Task to carry out: How many lines of these records hold the string "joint"? Reply with the number alone.

Given data:
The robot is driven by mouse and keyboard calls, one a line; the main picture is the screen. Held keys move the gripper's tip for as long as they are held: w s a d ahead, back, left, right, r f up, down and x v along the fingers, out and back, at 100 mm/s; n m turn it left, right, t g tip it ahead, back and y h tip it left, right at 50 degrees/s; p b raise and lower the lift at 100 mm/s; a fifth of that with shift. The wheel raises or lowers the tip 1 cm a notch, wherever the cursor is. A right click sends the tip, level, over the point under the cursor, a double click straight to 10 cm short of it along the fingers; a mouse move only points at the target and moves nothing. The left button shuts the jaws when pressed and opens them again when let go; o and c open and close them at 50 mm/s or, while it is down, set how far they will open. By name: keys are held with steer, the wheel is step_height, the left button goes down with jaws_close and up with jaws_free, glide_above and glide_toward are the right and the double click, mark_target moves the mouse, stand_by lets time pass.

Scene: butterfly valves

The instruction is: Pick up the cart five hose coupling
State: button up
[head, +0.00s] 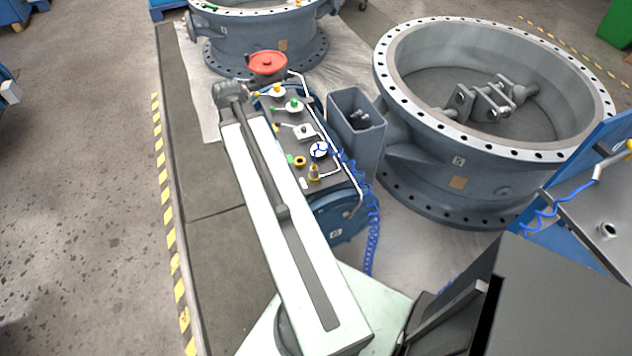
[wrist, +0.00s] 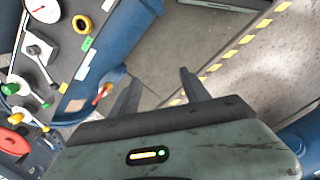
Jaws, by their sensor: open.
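A blue cart (head: 330,215) with a dark top stands in the middle of the head view. A small brass-coloured fitting (head: 314,172) stands upright near the cart's front end, by a white pipe. It looks most like the hose coupling, but I cannot be sure. In the wrist view a small red-and-yellow piece (wrist: 103,93) sits at the cart's edge, left of my fingers; I cannot tell what it is. My gripper (wrist: 160,80) is open with nothing between its fingers, beside the cart over grey floor. My arm hides part of the cart in the head view.
A large flanged valve (head: 460,160) stands right. Floor left is clear.

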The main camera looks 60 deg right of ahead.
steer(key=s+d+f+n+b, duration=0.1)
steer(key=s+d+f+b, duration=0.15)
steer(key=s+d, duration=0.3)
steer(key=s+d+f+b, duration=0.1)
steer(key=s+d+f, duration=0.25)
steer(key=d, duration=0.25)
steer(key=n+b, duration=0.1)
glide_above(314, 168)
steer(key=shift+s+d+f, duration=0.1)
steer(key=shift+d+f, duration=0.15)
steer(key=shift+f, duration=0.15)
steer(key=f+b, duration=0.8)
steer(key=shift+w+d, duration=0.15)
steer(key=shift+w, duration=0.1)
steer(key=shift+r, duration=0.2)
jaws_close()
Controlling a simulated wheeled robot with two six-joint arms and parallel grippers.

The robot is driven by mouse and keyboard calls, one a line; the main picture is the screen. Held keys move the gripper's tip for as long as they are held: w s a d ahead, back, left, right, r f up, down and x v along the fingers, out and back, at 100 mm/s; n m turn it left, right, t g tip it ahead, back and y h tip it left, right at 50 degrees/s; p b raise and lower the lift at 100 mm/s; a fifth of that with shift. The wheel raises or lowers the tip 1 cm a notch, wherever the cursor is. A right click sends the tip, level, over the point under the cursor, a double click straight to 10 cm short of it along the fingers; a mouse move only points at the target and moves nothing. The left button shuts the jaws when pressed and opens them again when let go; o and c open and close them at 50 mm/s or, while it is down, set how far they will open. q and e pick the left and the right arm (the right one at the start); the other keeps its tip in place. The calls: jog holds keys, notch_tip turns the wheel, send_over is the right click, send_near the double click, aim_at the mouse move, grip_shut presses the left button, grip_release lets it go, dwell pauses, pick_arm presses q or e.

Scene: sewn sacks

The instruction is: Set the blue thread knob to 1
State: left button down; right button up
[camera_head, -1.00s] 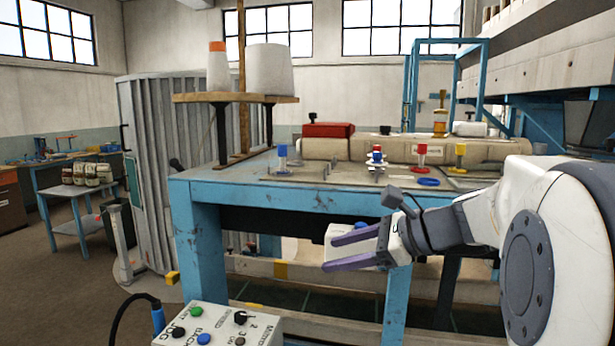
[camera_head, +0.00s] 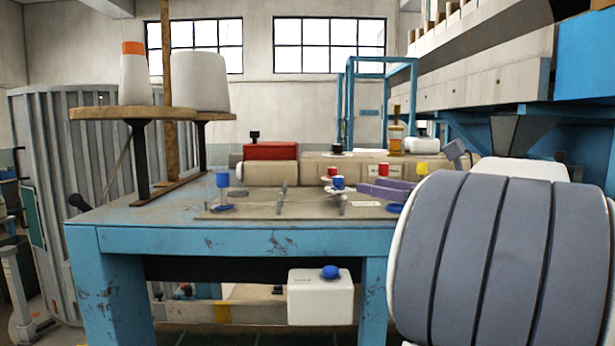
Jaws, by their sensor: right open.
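Several coloured knobs stand on the blue worktable (camera_head: 250,240). One blue knob (camera_head: 222,181) stands on a post at the left of the tabletop. A smaller blue knob (camera_head: 337,183) sits near the middle, close to a red knob (camera_head: 332,172). Any dial marks are too small to read. My right gripper (camera_head: 368,185) reaches in from the right with its two purple fingers apart, over the table's right part. It appears just right of the smaller blue knob, with nothing visible between the fingers. My left gripper is out of view.
A white box with a blue button (camera_head: 330,272) hangs below the table's front edge. Another red knob (camera_head: 383,169) and a yellow knob (camera_head: 422,168) stand behind my gripper. Thread cones on a wooden shelf (camera_head: 95,113) rise at the left. My right arm hides the right side.

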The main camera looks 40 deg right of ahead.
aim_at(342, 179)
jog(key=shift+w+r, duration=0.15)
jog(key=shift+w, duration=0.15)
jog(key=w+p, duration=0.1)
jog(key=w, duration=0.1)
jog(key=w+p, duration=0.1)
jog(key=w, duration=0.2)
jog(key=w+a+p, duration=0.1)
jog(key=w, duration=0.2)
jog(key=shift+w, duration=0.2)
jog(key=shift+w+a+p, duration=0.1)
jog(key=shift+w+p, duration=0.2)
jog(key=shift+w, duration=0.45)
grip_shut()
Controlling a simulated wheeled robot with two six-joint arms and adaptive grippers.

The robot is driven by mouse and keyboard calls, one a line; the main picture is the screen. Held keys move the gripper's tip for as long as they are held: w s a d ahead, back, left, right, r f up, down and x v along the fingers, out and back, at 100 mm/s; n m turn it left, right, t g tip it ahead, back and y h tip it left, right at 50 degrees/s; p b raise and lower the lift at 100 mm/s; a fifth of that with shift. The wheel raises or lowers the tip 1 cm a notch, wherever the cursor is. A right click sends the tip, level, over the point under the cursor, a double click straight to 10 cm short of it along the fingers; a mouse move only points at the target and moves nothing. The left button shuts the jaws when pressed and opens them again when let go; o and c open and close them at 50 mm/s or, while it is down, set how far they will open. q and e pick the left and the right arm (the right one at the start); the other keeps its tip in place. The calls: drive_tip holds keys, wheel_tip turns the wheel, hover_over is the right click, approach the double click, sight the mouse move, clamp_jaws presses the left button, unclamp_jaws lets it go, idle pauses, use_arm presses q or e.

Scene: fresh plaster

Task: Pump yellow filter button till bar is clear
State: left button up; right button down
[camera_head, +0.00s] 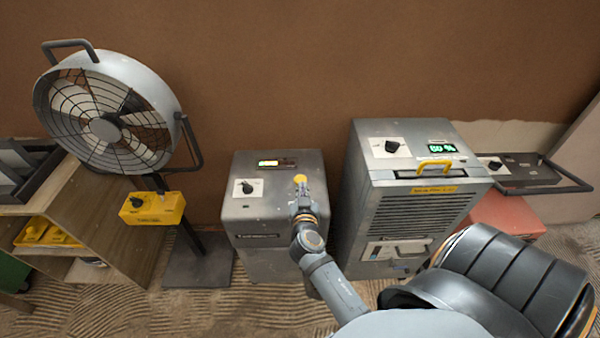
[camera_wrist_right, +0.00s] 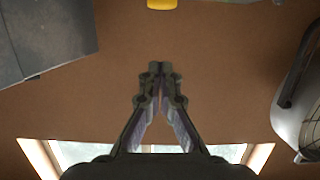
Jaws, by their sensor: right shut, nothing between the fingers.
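The yellow filter button (camera_head: 300,179) shows on the top of the squat grey machine (camera_head: 277,205), towards its right side. A small window with a bar display (camera_head: 277,163) sits on the same top, left of and behind the button; its marks are too small to read. My right gripper (camera_head: 302,197) is over the machine's front right part, with its tips just in front of the button in the picture. I cannot tell whether they touch it. In the right wrist view the gripper (camera_wrist_right: 155,68) is shut and empty, and a yellow piece (camera_wrist_right: 161,4) is cut by the top edge. My left gripper is not in view.
A black knob (camera_head: 247,188) is on the machine's left top. A taller dehumidifier (camera_head: 410,200) with a green display and yellow handle stands close on the right. A drum fan (camera_head: 107,112) with a yellow control box (camera_head: 152,208) and a wooden shelf (camera_head: 105,215) are left.

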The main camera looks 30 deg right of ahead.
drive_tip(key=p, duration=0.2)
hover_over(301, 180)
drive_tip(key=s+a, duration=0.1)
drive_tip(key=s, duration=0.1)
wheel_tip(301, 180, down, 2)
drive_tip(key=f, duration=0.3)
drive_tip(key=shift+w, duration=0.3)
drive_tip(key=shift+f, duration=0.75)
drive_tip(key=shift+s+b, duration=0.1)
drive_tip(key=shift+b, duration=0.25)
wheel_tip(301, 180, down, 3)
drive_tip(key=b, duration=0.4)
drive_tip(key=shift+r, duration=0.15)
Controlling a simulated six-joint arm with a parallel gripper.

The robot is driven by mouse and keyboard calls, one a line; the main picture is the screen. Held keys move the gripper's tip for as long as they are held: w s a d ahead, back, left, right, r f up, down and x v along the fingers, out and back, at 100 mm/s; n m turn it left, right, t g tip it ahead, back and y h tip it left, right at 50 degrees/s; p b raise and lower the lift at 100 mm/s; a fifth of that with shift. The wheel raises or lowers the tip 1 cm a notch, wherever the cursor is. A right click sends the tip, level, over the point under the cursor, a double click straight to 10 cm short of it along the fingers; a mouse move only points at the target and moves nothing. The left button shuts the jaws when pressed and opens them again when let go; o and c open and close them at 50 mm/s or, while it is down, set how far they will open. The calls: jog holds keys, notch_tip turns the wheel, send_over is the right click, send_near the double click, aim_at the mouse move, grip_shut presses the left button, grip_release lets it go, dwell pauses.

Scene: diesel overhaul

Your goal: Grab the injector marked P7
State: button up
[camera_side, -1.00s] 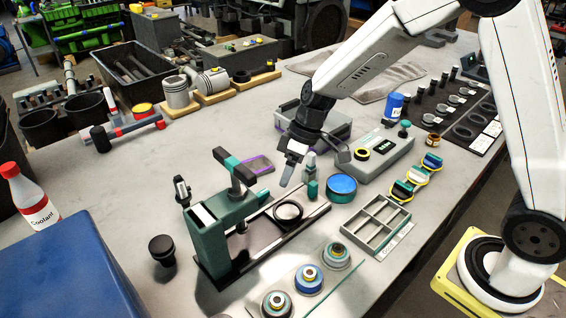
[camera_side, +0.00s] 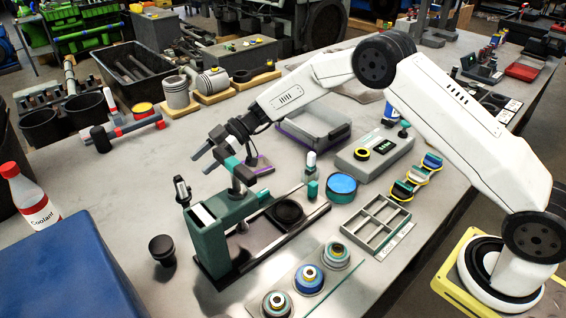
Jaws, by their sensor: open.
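No P7 marking is legible, so I cannot tell which thing is the injector marked P7. A slim dark part with a pale band (camera_side: 182,191) stands upright at the left end of the green bench fixture (camera_side: 222,222). A small white-topped part (camera_side: 311,160) stands by a green block (camera_side: 313,190), right of the fixture. My gripper (camera_side: 198,162) is open, with nothing seen between its fingers. It hangs above and behind the fixture, near its dark and green T-handle (camera_side: 233,168). My wrist partly covers the area behind the handle.
A grey tray (camera_side: 338,142) and a grey box with a green display (camera_side: 375,155) stand behind. A blue-topped round tin (camera_side: 341,184), a divided tray (camera_side: 362,222) and several round parts (camera_side: 308,279) lie right and front. A coolant bottle (camera_side: 28,195) stands left.

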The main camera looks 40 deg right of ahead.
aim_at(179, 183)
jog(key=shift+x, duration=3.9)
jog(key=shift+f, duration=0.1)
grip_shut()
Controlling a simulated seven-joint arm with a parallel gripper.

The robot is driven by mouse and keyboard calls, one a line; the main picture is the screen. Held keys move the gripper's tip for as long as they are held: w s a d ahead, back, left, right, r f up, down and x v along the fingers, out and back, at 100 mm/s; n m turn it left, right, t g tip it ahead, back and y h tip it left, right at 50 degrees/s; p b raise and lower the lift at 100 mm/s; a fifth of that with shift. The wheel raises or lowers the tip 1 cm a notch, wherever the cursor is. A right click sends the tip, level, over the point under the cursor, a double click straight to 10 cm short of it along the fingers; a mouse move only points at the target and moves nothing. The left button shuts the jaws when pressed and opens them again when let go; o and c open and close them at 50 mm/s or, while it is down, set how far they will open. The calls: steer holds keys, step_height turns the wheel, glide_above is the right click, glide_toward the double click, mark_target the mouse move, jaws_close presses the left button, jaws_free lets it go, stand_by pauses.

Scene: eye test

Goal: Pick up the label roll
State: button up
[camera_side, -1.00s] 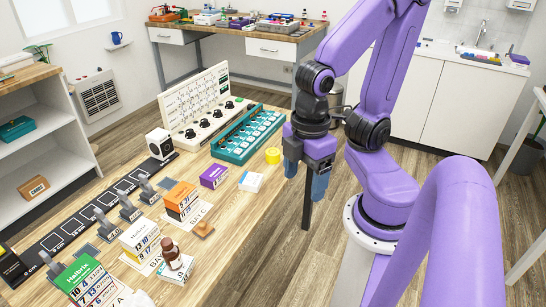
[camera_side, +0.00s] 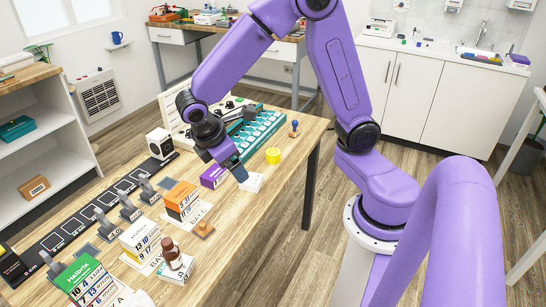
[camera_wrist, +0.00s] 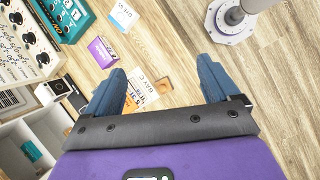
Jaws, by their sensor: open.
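Two things could be the label roll, and I cannot tell which it is. One is a white thing with a dark round centre (camera_side: 159,143) at the back left of the bench, by the black strip. It seems to show at the left of the wrist view (camera_wrist: 59,87). The other is a small yellow round roll (camera_side: 273,155) near the bench's right edge, not seen in the wrist view. My gripper (camera_side: 240,175) is above the bench, by the purple box, left of the yellow roll and right of the white thing. In the wrist view its blue fingers (camera_wrist: 161,66) are apart and empty.
A purple box (camera_wrist: 101,50) and a white box (camera_wrist: 123,15) lie near my gripper. An orange box (camera_side: 181,197), grey stands and a brown bottle (camera_side: 170,249) stand nearer. The bench's right front is bare.

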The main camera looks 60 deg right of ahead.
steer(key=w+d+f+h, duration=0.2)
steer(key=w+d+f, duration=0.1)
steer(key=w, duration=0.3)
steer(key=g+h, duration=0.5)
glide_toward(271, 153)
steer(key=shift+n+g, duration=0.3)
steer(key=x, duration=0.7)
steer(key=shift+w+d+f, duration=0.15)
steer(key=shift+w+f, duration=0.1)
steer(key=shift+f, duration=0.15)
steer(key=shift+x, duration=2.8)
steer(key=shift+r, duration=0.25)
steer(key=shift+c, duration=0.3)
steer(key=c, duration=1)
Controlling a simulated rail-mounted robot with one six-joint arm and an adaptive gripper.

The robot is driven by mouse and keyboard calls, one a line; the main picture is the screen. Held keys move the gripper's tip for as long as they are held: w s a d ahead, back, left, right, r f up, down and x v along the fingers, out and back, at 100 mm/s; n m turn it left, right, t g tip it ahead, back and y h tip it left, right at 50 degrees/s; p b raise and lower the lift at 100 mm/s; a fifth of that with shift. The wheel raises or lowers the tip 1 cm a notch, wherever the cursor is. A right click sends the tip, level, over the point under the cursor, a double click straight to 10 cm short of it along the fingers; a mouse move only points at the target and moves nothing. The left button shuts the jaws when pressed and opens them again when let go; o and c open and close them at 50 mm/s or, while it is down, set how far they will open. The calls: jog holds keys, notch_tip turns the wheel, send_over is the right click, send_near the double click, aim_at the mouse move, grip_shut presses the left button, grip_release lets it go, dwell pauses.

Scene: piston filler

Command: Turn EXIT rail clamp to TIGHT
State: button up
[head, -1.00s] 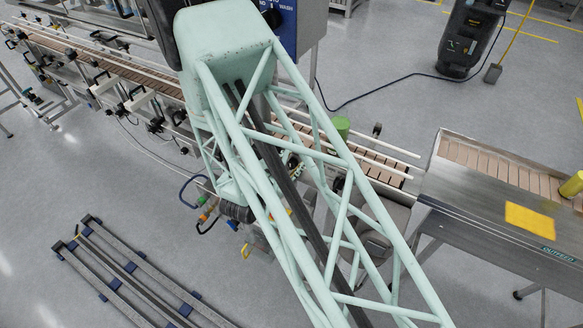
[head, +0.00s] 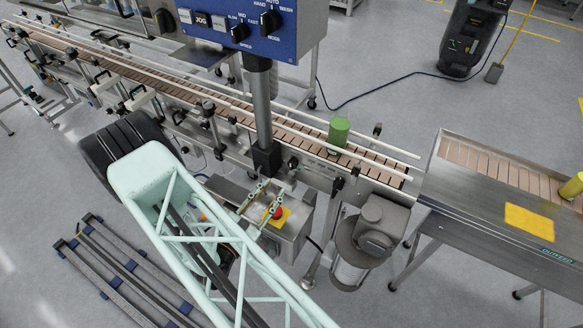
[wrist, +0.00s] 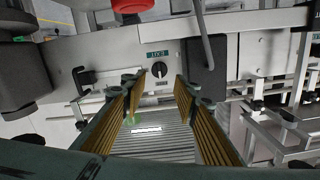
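In the wrist view, the EXIT rail clamp is a small round dark knob (wrist: 159,70) on a grey metal plate, under a green EXIT label (wrist: 159,56). A small label below the knob is too small to read. The knob carries a pale mark, but its setting cannot be told. My gripper (wrist: 159,80) has two dark fingers with ribbed yellow-brown pads, spread wide with nothing between them. The knob appears between and just beyond the fingertips, apart from them.
In the head view, a red stop button (head: 278,213) sits on a steel box below the slatted conveyor (head: 300,139). A blue control panel (head: 270,35) stands on a post above. A green cylinder (head: 339,131) stands on the conveyor. Dark rails (head: 120,270) lie on the floor.

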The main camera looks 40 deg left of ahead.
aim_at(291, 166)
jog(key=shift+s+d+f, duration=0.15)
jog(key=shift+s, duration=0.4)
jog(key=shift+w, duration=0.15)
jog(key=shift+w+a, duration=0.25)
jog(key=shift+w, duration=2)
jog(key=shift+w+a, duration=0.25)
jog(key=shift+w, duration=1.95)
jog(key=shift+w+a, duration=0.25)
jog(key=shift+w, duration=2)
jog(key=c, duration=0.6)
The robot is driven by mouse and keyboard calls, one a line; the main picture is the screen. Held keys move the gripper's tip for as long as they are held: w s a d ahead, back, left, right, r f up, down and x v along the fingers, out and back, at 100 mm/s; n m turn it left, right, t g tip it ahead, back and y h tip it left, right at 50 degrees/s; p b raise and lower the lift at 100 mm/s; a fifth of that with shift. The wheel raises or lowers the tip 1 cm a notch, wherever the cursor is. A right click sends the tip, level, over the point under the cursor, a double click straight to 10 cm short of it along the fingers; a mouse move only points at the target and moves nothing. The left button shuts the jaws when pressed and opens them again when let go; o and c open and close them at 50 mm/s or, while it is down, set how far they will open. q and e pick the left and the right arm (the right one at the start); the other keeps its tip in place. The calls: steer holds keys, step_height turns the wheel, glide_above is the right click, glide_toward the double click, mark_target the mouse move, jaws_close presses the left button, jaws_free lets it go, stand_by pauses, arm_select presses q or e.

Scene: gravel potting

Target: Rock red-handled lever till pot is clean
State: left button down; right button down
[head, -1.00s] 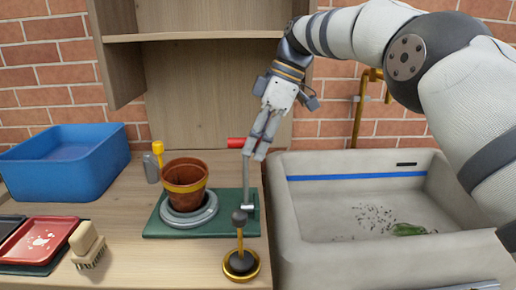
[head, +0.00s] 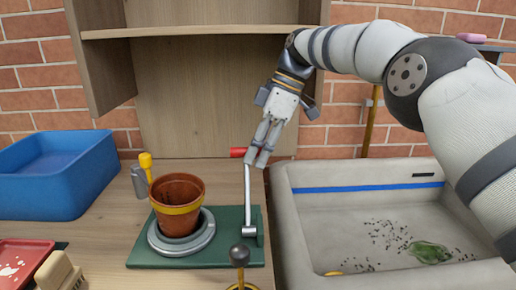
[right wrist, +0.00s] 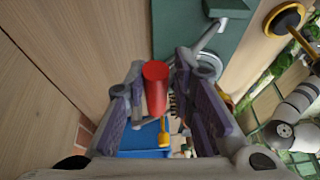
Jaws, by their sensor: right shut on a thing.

Worked solution: 5